-- Begin Supplied records --
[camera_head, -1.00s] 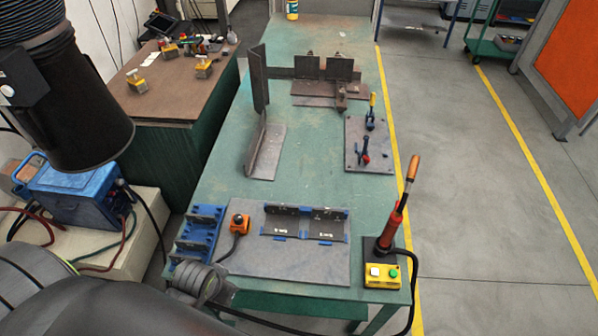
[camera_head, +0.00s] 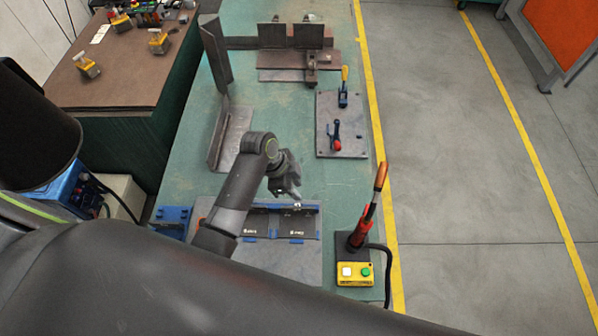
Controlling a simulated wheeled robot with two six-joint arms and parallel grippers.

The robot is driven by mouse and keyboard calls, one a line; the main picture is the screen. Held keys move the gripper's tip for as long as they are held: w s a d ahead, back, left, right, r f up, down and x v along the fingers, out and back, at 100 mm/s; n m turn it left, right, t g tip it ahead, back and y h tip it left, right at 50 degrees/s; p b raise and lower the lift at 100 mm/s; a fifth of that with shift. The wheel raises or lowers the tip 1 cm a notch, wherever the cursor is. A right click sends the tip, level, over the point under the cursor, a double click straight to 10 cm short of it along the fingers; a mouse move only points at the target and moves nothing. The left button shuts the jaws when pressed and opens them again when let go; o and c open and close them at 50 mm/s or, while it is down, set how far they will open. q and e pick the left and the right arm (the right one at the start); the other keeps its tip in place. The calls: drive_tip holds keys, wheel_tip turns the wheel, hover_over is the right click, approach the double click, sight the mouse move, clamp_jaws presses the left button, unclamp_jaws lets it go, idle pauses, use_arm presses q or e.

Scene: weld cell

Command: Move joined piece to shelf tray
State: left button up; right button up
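Two dark plates (camera_head: 296,228) with small white markings lie side by side in a fixture with blue edges on the grey base plate (camera_head: 290,265). They look like the joined piece, but I cannot see whether a seam joins them. My left gripper (camera_head: 296,203) hangs over the back edge of these plates and points down. Its fingertips are small and partly merged with the fixture, so I cannot tell their opening or whether they touch. My left arm hides part of the left plate. My right gripper is not in view. I cannot make out a shelf tray.
A torch (camera_head: 366,212) stands upright at the right edge of the green table (camera_head: 180,170), behind a yellow button box (camera_head: 354,273). A clamp plate (camera_head: 325,115), an angle piece (camera_head: 232,138) and steel plates (camera_head: 280,60) occupy the back. The floor to the right is clear.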

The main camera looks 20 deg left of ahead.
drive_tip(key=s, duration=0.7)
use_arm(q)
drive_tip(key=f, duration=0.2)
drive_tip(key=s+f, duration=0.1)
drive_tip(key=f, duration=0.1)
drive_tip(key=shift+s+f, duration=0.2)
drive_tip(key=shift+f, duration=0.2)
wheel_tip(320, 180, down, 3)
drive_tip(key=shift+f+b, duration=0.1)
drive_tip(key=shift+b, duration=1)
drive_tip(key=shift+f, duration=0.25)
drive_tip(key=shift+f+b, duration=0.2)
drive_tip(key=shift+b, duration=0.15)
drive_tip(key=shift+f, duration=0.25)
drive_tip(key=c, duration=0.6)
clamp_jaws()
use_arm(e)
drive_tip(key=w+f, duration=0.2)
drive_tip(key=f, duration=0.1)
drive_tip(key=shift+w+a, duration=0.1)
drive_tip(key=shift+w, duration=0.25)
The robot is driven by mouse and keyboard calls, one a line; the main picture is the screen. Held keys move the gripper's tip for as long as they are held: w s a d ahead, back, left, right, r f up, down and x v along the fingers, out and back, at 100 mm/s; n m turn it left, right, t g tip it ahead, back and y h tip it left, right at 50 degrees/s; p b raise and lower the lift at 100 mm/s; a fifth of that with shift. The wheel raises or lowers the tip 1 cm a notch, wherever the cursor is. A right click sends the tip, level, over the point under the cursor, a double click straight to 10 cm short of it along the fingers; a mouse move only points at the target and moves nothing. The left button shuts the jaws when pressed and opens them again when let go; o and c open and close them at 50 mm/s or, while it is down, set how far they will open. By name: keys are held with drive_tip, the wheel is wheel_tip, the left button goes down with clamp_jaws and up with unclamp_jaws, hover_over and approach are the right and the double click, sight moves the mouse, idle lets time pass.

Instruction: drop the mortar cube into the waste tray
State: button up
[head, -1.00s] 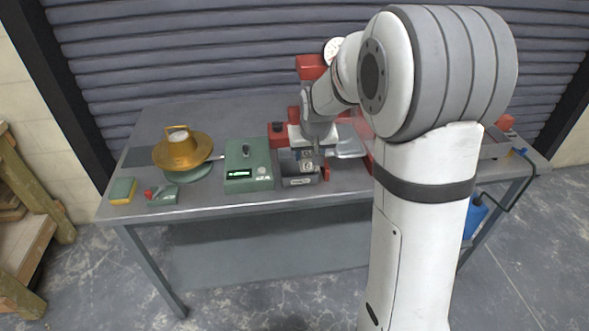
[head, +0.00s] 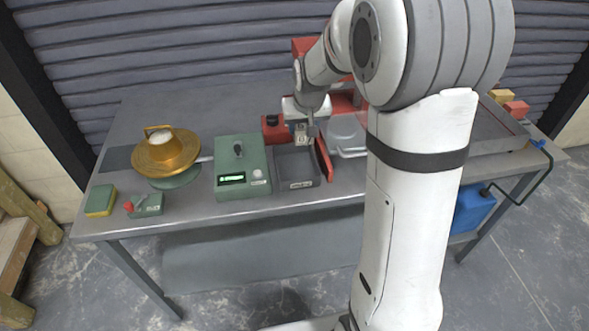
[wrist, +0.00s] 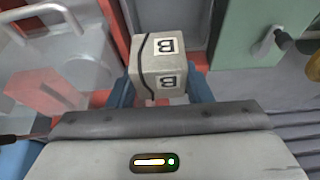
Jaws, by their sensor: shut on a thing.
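The mortar cube (wrist: 150,58) is grey, with "B" labels and a dark crack line. It sits between the blue fingers of my gripper (wrist: 162,92) in the wrist view. In the head view the cube (head: 301,138) hangs under my gripper (head: 307,126), at the back edge of a small open grey tray (head: 297,185) with a front label. I take this to be the waste tray; its visible floor looks empty. I cannot tell how high the cube is above it. The tray shows only partly in the wrist view.
A green box with a lit display (head: 242,168) stands close left of the tray. A red upright plate (head: 324,160) and a red machine (head: 343,103) with a clear guard (head: 346,135) are right and behind. A brass-coloured round device (head: 166,153) stands further left.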

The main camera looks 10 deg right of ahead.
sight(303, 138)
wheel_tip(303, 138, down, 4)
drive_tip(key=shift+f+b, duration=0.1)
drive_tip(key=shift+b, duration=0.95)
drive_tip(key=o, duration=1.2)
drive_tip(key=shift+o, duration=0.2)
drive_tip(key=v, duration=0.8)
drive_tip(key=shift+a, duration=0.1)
-- End Supplied records --
__Given problem__: Your task is to reproduce all of the material exactly. The pictures stay out.

__Answer for the task__:
[camera_head, -1.00s] 
[camera_head, +0.00s] 
Controlling a simulated wheeled robot with two six-joint arms and parallel grippers.

The robot is driven by mouse and keyboard calls, one a line; the main picture is the screen. Held keys move the gripper's tip for as long as they are held: w s a d ahead, back, left, right, r f up, down and x v along the fingers, out and back, at 100 mm/s; n m turn it left, right, t g tip it ahead, back and y h tip it left, right at 50 degrees/s; p b raise and lower the lift at 100 mm/s; a fifth of that with shift. The wheel raises or lowers the tip 1 cm a notch, wherever the cursor is. A right click sends the tip, level, over the point under the cursor, a double click straight to 10 cm short of it along the fingers; a mouse move only points at the target and moves nothing. The left button shuts the jaws when pressed and opens them again when let go; o and c open and close them at 50 mm/s or, while it is down, set how far they will open. q and e pick the left and the right arm (the right one at the start); the other keeps its tip in place. The calls: drive_tip holds keys, wheel_tip turns the wheel, hover_over is the right click, approach the double click, sight the mouse move, clamp_jaws presses the left button, unclamp_jaws lets it go, idle pauses, use_arm presses q or e.

Scene: weld cell

Command: Move joined piece to shelf tray
State: left button up; right button up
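Two dark plates (camera_head: 296,228) with small white markings lie side by side in a fixture with blue edges on the grey base plate (camera_head: 290,265). They look like the joined piece, but I cannot see whether a seam joins them. My left gripper (camera_head: 296,203) hangs over the back edge of these plates and points down. Its fingertips are small and partly merged with the fixture, so I cannot tell their opening or whether they touch. My left arm hides part of the left plate. My right gripper is not in view. I cannot make out a shelf tray.
A torch (camera_head: 366,212) stands upright at the right edge of the green table (camera_head: 180,170), behind a yellow button box (camera_head: 354,273). A clamp plate (camera_head: 325,115), an angle piece (camera_head: 232,138) and steel plates (camera_head: 280,60) occupy the back. The floor to the right is clear.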

The main camera looks 20 deg left of ahead.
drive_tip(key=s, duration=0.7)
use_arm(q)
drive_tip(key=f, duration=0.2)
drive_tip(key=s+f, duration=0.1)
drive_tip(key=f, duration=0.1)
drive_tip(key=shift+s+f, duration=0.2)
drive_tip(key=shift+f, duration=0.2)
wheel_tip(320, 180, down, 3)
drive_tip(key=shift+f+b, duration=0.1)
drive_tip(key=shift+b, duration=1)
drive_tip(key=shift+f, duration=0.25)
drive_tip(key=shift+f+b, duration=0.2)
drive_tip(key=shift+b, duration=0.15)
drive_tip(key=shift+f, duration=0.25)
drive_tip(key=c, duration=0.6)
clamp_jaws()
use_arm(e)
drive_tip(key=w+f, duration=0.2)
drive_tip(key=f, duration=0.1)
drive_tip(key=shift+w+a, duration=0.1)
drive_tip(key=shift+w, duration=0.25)
The robot is driven by mouse and keyboard calls, one a line; the main picture is the screen. Held keys move the gripper's tip for as long as they are held: w s a d ahead, back, left, right, r f up, down and x v along the fingers, out and back, at 100 mm/s; n m turn it left, right, t g tip it ahead, back and y h tip it left, right at 50 degrees/s; p b raise and lower the lift at 100 mm/s; a fifth of that with shift. The wheel raises or lowers the tip 1 cm a notch, wherever the cursor is. A right click sends the tip, level, over the point under the cursor, a double click straight to 10 cm short of it along the fingers; a mouse move only points at the target and moves nothing. The left button shuts the jaws when pressed and opens them again when let go; o and c open and close them at 50 mm/s or, while it is down, set how far they will open. By name: keys are held with drive_tip, the wheel is wheel_tip, the left button goes down with clamp_jaws and up with unclamp_jaws, hover_over and approach are the right and the double click, sight moves the mouse, idle lets time pass.

Instruction: drop the mortar cube into the waste tray
State: button up
[head, -1.00s] 
[head, +0.00s] 
[wrist, +0.00s] 
Jaws, by their sensor: shut on a thing.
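The mortar cube (wrist: 150,58) is grey, with "B" labels and a dark crack line. It sits between the blue fingers of my gripper (wrist: 162,92) in the wrist view. In the head view the cube (head: 301,138) hangs under my gripper (head: 307,126), at the back edge of a small open grey tray (head: 297,185) with a front label. I take this to be the waste tray; its visible floor looks empty. I cannot tell how high the cube is above it. The tray shows only partly in the wrist view.
A green box with a lit display (head: 242,168) stands close left of the tray. A red upright plate (head: 324,160) and a red machine (head: 343,103) with a clear guard (head: 346,135) are right and behind. A brass-coloured round device (head: 166,153) stands further left.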

The main camera looks 10 deg right of ahead.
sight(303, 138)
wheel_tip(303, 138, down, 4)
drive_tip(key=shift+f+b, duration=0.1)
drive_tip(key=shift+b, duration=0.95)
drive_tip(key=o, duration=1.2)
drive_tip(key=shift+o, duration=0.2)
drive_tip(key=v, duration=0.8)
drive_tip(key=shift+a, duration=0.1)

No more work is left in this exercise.